Kopolimerizasyon (copolymerization)

İki ya da daha çok monomer birimlerinin bir yüksek polimer içinde bağlanması olayına kopolimerizasyon, böyle bir reaksiyonla elde edilen ürüne ise kopolimer denir. Çeşitli kopolimer moleküllerinde ve hatta bir tek kopolimer molekülünün değişik kısımlarında farklı monomer birimlerinin sayılarının birbirlerine göre hep aynı oranda olması zorunlu değildir. Ancak kopolimerler, iki çeşit homopolimerin bir karışımı değildir ve her kopolimer molekülünde farklı monomer birimleri birbirlerine kimyasal bağlarla bağlanmışlardır.

Basamaklı polimerizasyon reaksiyonlarıyla elde edilen polimerlerin çoğunda, örneğin poli(hekzametilen adipat) veya poli(etilen tereftalat) sentezlerinde, iki farklı monomer kullanılır; elde edilen polimer, zincir boyunca iki farklı yapı gösterir. Zincir reaksiyonu polimerizasyonlarında ise sadece bir monomerin reaksiyona girmesiyle polimer elde edilir; iki monomerin karışımı ile yapılırsa bu birimler kopolimerizasyona uğrar ve bir kopolimer elde edilir.

Polimer kimyasının geniş bir bilim dalı olarak kurulduğu 1950 yıllarından sonra, makromoleküller üzerindeki bilimsel ve endüstriyel ilgi giderek kopolimerizasyon reaksiyonlarına kaymıştır. Bunun çeşitli nedenleri bulunmaktadır. Zincir polarizasyonlarında monomerlerin, radikallerin, karbonyum iyonlarının ve karbanyonların reaktifliği üzerindeki bilgilerin çoğu kopolimerizasyon reaksiyonlarının incelenmesine dayanır. Özellikle kimyasal yapının reaktiflik üzerindeki etkisini anlamak için monomerlerin kopolimerizasyondaki davranışlarının bilinmesi yararlı olmaktadır.

Kopolimerizasyon teknolojik bakımdan büyük önem taşır. Polimer kimyacı, bu işlemden yararlanarak, istenilen özelliklerdeki bir polimerik ürünü daha geniş bir hareket serbestliği içinde tasarlayıp hazırlayabilir. çünkü, kopolimere giren monomerlerin çeşitleri ile göreceli miktarlarının değiştirilmesi, hemen hemen sınırsız sayıda farklı polimerlerin yapılması olanağını getirmektedir.

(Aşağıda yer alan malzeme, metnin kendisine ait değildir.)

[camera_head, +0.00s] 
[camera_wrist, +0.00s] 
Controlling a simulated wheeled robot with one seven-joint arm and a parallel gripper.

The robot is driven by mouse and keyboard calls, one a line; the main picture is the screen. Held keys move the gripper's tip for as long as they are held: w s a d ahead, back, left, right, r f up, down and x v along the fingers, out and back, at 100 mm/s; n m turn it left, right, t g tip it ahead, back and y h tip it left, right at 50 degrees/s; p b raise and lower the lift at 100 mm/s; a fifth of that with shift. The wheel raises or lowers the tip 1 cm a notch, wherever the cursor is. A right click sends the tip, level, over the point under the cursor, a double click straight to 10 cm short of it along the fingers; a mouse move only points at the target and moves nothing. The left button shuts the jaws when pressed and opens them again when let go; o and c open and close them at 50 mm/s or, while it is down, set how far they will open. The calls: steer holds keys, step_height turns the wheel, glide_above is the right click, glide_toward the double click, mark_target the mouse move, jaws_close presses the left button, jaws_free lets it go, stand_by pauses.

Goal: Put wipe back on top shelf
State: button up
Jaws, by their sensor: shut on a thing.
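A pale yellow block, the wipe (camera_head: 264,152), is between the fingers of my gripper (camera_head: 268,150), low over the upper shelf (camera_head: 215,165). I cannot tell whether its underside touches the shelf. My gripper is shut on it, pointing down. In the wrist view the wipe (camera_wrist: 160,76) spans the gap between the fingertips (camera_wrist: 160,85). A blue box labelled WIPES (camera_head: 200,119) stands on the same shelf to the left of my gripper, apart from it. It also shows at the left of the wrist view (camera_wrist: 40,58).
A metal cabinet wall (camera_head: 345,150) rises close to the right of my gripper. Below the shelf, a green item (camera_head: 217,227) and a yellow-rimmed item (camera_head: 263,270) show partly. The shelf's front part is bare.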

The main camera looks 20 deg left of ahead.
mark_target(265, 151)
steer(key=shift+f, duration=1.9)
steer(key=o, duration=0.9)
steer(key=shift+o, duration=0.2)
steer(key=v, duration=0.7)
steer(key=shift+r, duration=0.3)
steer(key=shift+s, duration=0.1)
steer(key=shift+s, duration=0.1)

Kopolimerizasyon işleminin uygulamada getirdiği çeşitlemeleri görmek için polistirenin incelenmesi klasik bir örnek olarak bilinmektedir. Polistiren kolay kırılan, darbe direnci düşük, çözücülere dayanıksız bir plastik olup oldukça sınırlı yerlerde kullanılabilir. Stirenin kopolimerizasyonu ile elde edilen polimerik ürünler ise polistirenin kullanım alanlarını genişletmekte ve bu polimerin bildiğimiz en faydalı maddelerden biri olmasını sağlamaktadır. Yıllık üretimin 5 milyon ton dolaylarında oluşu bu görüşü açıkça kanıtlar. Stirenin kopolimerleri (ve terpolimerleri) sadece plastik olarak değil, fakat elastomer olarak da kullanılır. Stirenin akrilonitril ile kopolimerizasyonu ile darbe direnci yüksek, çözücülere dayanıklı polimerler elde edilir. Bütadien ile verdiği kopolimerler ise elastomerik özelliklere yol açar. Stirenin akrilonitril ve bütadien ile verdiği terpolimerde ise her üç özellik aynı zamanda geliştirilebilir. Etilen-propilen kopolimerlerinde, ikinci bileşenin miktarını değiştirmekle plastik özelliklerinden elastomer özelliklerine geçen polimerler yapılmıştır.

Organik bileşiklerden polimerik maddelerin yapılması yüz yıl kadar geriye gider. İlk kopolimerler, olefin ve diolefinlerden elde edilen (1911) ve kauçuksu özellikler gösteren maddelerdir. Kopolimerlerin uygulama alanı genişlediği halde kopolimerizasyon kinetiği uzun zaman aydınlatılamadı. 1930'lu yıllarda, monomerlerin kopolimere girmekte çeşitli eğilimler gösterdikleri bulundu.

Zincir-reaksiyonu kopolimerizasyonunun kinetiği önce radikal reaksiyonları için geliştirilmiş olmasına karşın yöntem iyonik sistemlere de doğrudan uygulanabilir.